Using the data beneath, show every line that includes the word "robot".

DATA RECORDS:
════
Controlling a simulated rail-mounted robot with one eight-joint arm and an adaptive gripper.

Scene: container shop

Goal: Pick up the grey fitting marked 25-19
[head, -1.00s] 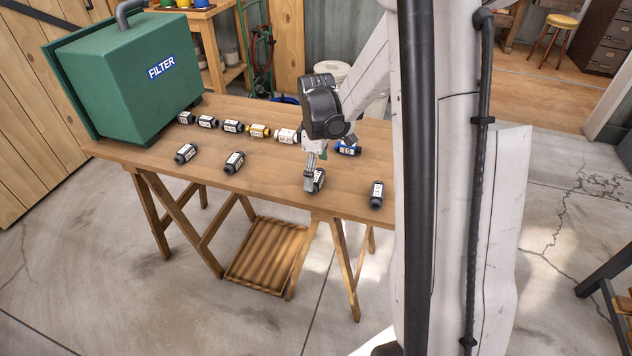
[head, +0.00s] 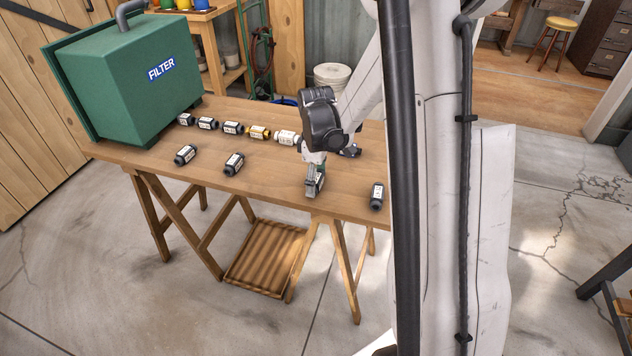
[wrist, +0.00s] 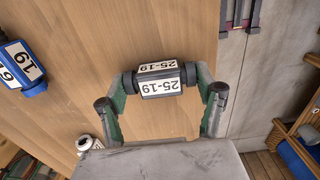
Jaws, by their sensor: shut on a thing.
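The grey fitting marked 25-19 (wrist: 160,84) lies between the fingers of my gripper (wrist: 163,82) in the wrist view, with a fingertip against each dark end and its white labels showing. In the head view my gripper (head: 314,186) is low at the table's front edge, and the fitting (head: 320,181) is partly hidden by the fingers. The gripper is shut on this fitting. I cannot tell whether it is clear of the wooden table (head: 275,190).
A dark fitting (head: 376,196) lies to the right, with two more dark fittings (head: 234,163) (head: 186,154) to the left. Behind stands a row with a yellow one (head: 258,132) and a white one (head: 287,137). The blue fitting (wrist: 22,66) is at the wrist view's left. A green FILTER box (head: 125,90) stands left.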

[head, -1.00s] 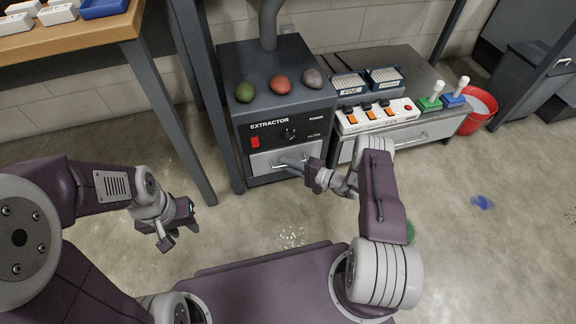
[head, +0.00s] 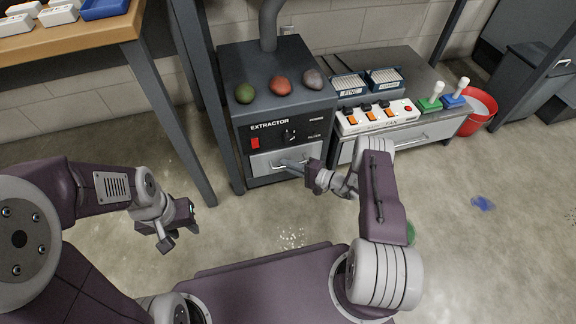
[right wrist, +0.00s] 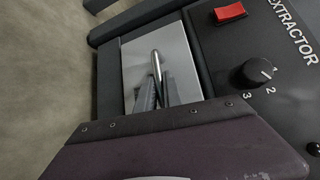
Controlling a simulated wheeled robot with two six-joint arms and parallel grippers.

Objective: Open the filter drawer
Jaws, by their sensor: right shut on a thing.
════
TASK OUTPUT:
Controlling a simulated rail-mounted robot with one eight-joint arm and an adaptive gripper.
Controlling a simulated wheeled robot with two six-joint arms and parallel grippers.

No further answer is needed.